What you will do — Restate the span of lines that starts with the line containing "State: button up" and ends with the line containing "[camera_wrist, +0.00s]", word for word, including both, with nothing else.

--- start ---

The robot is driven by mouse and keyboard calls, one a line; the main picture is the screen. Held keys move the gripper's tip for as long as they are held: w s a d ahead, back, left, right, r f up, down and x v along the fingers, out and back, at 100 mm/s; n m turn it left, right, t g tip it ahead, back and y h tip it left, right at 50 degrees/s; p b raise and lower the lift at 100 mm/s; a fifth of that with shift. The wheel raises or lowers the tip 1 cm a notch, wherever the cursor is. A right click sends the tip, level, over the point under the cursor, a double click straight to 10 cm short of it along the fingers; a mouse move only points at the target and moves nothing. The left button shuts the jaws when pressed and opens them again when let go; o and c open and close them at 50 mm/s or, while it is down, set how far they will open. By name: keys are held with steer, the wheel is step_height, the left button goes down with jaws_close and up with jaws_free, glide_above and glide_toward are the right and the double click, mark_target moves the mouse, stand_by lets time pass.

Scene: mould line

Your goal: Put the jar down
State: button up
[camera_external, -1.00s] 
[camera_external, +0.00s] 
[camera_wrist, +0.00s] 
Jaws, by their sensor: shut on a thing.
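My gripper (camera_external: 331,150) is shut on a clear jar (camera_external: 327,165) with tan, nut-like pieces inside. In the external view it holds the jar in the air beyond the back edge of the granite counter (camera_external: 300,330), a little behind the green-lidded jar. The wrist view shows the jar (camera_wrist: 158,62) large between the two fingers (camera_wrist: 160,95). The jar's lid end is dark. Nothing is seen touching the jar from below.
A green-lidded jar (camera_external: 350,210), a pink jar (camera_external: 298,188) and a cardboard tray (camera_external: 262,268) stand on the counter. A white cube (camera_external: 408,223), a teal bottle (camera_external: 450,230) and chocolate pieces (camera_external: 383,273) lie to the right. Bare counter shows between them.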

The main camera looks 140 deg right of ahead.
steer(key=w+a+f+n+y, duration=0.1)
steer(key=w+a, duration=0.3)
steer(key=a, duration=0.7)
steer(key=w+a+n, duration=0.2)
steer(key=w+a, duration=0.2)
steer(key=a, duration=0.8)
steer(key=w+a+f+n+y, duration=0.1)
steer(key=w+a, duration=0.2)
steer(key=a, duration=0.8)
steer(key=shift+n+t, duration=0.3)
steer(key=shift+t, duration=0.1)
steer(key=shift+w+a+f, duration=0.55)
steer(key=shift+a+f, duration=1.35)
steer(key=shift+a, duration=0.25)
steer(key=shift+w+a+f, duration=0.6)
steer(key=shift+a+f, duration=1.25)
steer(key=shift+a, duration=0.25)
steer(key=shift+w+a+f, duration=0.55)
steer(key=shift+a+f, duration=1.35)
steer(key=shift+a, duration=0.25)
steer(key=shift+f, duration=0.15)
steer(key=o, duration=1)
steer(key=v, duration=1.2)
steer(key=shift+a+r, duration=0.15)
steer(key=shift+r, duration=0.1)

--- end ---

Full solution —
State: button up
[camera_external, -1.00s] 
[camera_external, +0.00s] 
[camera_wrist, +0.00s] 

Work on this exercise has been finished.